▶ EXERCISE DETAILS
Reproduce every line in the listing that contains the word "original".

══ INFORMATION PROVIDED ══

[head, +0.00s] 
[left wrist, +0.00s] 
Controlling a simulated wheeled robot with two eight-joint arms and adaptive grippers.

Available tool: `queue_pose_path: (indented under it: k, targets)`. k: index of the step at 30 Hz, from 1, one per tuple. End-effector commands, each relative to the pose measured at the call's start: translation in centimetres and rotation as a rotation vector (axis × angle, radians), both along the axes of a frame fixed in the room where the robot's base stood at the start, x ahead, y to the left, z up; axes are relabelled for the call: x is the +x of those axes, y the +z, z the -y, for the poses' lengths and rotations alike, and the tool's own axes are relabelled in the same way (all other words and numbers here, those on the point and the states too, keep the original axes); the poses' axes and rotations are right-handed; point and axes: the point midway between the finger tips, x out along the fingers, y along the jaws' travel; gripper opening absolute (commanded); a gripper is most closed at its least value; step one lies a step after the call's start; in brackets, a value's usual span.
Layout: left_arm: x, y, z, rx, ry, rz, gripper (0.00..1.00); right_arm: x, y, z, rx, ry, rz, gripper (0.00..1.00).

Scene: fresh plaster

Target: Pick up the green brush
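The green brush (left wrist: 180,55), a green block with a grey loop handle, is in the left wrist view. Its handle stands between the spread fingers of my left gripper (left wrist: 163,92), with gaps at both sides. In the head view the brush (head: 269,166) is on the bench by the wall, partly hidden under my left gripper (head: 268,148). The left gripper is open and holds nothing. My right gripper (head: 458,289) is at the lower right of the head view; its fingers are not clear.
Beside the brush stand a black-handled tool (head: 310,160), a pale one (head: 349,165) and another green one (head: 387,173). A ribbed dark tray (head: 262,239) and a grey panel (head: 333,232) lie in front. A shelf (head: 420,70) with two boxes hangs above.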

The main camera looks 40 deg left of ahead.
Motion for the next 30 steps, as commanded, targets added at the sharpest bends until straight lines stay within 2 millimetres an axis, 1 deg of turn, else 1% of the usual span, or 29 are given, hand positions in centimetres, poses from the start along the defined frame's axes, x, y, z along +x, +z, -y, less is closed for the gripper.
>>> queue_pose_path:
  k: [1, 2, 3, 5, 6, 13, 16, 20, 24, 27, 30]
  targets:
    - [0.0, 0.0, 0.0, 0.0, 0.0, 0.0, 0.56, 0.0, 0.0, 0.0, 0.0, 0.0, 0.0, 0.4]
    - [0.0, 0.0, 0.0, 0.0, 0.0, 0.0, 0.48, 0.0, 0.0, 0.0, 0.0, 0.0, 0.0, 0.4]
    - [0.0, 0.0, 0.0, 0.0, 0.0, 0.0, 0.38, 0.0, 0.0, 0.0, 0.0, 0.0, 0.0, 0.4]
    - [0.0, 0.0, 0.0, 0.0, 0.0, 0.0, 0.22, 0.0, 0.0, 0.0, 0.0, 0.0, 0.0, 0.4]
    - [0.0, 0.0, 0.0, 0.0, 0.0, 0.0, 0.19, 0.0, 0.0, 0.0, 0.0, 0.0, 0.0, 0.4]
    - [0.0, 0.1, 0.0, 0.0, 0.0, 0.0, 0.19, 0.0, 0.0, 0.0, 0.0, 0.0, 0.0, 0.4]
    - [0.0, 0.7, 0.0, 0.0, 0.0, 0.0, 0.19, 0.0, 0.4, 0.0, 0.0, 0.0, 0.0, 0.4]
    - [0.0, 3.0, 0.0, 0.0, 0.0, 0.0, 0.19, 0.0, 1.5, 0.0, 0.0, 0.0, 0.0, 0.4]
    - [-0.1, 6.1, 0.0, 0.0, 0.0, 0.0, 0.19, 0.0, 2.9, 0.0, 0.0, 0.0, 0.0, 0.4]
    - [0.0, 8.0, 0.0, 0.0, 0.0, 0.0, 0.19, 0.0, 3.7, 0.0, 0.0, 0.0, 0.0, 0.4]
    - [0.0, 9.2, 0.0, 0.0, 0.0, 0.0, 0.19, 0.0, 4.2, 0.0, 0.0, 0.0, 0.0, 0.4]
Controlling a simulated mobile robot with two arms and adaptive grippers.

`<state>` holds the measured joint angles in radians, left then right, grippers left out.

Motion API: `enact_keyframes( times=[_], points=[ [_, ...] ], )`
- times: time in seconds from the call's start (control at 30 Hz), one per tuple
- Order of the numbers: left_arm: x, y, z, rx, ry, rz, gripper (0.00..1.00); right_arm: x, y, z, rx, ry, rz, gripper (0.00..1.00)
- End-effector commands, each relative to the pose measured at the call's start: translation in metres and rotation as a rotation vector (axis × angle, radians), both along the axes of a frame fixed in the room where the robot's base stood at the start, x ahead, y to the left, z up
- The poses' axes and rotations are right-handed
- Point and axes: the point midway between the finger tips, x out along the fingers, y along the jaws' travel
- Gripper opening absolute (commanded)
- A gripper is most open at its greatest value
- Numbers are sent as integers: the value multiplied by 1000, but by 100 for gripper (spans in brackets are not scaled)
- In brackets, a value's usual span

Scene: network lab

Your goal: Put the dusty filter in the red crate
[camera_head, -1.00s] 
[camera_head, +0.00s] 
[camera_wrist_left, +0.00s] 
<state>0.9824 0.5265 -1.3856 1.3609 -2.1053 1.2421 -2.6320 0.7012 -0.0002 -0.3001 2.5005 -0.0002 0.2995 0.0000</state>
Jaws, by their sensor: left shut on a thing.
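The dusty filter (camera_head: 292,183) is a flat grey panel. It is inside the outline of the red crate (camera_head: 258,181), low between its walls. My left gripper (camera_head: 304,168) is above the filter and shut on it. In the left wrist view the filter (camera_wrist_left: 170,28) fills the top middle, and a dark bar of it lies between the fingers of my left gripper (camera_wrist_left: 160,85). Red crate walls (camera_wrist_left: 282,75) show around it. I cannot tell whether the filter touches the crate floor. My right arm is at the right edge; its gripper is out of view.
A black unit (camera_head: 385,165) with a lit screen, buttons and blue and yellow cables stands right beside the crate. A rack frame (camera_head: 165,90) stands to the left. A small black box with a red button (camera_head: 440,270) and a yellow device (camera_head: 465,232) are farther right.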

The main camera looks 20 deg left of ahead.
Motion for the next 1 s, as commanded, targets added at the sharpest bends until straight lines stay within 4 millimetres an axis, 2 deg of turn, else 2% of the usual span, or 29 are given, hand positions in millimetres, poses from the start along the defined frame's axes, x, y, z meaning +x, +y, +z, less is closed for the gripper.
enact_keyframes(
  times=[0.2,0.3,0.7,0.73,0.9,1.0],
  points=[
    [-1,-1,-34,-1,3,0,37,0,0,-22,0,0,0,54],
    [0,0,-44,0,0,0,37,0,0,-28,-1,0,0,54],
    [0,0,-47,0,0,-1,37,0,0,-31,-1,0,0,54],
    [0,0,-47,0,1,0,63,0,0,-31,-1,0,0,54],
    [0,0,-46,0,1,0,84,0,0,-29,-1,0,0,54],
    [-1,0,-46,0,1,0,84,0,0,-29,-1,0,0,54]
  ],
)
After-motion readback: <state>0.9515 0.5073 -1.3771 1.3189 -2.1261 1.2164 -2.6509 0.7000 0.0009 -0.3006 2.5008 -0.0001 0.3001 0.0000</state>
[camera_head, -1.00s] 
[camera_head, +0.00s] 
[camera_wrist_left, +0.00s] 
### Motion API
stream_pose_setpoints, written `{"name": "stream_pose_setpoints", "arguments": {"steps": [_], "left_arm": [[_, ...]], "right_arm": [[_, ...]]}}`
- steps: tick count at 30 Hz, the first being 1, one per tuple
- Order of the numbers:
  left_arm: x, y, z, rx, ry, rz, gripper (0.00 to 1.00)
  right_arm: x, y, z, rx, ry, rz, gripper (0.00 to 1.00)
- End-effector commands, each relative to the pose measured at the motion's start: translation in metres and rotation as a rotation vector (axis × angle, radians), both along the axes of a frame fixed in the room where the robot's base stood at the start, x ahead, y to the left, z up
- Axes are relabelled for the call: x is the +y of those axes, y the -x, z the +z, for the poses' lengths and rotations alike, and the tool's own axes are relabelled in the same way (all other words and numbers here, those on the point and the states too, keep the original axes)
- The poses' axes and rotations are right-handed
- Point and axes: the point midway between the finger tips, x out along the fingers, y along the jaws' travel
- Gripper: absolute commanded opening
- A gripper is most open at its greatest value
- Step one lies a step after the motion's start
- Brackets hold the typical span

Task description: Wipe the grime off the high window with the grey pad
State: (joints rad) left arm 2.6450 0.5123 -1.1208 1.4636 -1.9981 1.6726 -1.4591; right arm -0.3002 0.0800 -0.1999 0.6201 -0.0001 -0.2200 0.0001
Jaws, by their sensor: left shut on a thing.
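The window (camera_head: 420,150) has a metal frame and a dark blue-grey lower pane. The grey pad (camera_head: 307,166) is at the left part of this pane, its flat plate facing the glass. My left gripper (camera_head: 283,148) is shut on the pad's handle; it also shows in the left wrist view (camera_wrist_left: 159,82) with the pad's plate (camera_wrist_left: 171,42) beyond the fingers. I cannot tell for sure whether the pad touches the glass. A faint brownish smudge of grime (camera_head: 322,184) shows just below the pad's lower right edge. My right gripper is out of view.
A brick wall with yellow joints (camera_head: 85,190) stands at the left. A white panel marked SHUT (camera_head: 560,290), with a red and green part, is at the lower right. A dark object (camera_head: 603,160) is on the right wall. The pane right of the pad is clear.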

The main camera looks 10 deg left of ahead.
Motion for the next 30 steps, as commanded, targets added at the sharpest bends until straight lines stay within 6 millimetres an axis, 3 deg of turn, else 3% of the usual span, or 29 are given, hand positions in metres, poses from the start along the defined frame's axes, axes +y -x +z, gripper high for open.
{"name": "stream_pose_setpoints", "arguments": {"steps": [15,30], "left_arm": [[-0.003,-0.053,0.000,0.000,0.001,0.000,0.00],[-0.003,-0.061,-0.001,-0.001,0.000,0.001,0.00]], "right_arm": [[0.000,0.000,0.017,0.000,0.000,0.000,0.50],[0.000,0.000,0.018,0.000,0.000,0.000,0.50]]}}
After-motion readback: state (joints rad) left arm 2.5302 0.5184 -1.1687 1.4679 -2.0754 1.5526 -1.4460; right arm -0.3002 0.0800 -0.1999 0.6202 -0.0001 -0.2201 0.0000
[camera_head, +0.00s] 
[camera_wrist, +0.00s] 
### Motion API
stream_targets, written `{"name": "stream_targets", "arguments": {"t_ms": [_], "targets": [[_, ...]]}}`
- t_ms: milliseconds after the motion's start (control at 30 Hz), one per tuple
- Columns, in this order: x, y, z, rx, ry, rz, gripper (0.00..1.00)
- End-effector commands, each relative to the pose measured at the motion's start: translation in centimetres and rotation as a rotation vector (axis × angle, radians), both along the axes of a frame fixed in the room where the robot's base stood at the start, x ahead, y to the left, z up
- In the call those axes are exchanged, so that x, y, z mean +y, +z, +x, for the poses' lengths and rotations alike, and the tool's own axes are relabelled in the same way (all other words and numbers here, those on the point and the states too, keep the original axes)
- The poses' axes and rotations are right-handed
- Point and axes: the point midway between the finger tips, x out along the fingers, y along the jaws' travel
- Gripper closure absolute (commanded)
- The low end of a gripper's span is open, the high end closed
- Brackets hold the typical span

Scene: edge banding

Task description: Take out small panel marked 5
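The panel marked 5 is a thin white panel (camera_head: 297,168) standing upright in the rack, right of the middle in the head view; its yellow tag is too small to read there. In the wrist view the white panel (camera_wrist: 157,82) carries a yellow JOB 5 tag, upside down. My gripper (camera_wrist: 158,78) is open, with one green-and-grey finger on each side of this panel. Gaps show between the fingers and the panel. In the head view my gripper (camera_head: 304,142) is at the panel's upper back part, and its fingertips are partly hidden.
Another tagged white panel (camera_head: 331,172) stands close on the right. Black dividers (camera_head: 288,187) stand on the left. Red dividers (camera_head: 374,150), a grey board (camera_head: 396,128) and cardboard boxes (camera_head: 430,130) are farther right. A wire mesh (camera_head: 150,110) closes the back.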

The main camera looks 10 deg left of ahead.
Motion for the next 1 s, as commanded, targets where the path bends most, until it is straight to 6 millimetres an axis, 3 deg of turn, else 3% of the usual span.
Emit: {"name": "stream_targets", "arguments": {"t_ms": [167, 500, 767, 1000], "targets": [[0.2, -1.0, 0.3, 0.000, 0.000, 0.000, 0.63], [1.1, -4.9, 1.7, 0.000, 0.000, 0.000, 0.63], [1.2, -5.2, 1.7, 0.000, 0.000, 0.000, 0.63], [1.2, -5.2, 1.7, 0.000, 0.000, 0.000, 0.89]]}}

═══

▶ TASK SOLUTION
Available tool: `queue_pose_path: (indented under it: k, targets)`. k: index of the step at 30 Hz, from 1, one per tuple. End-effector commands, each relative to the pose measured at the call's start: translation in centimetres and rotation as a rotation vector (axis × angle, radians), both along the axes of a frame fixed in the room where the robot's base stood at the start, x ahead, y to the left, z up; axes are relabelled for the call: x is the +x of those axes, y the +z, z the -y, for the poses' lengths and rotations alike, and the tool's own axes are relabelled in the same way (all other words and numbers here, those on the point and the states too, keep the original axes); the poses' axes and rotations are right-handed; point and axes: the point midway between the finger tips, x out along the fingers, y along the jaws' travel; gripper opening absolute (commanded); a gripper is most closed at its least value; step one lies a step after the call's start; in brackets, a value's usual span.
- Axes are relabelled for the call: x is the +y of those axes, y the -x, z the +z, for the poses' lengths and rotations alike, and the tool's own axes are relabelled in the same way (all other words and numbers here, those on the point and the states too, keep the original axes)
- In the call those axes are exchanged, so that x, y, z mean +y, +z, +x, for the poses' lengths and rotations alike, and the tool's own axes are relabelled in the same way (all other words and numbers here, those on the point and the states too, keep the original axes)

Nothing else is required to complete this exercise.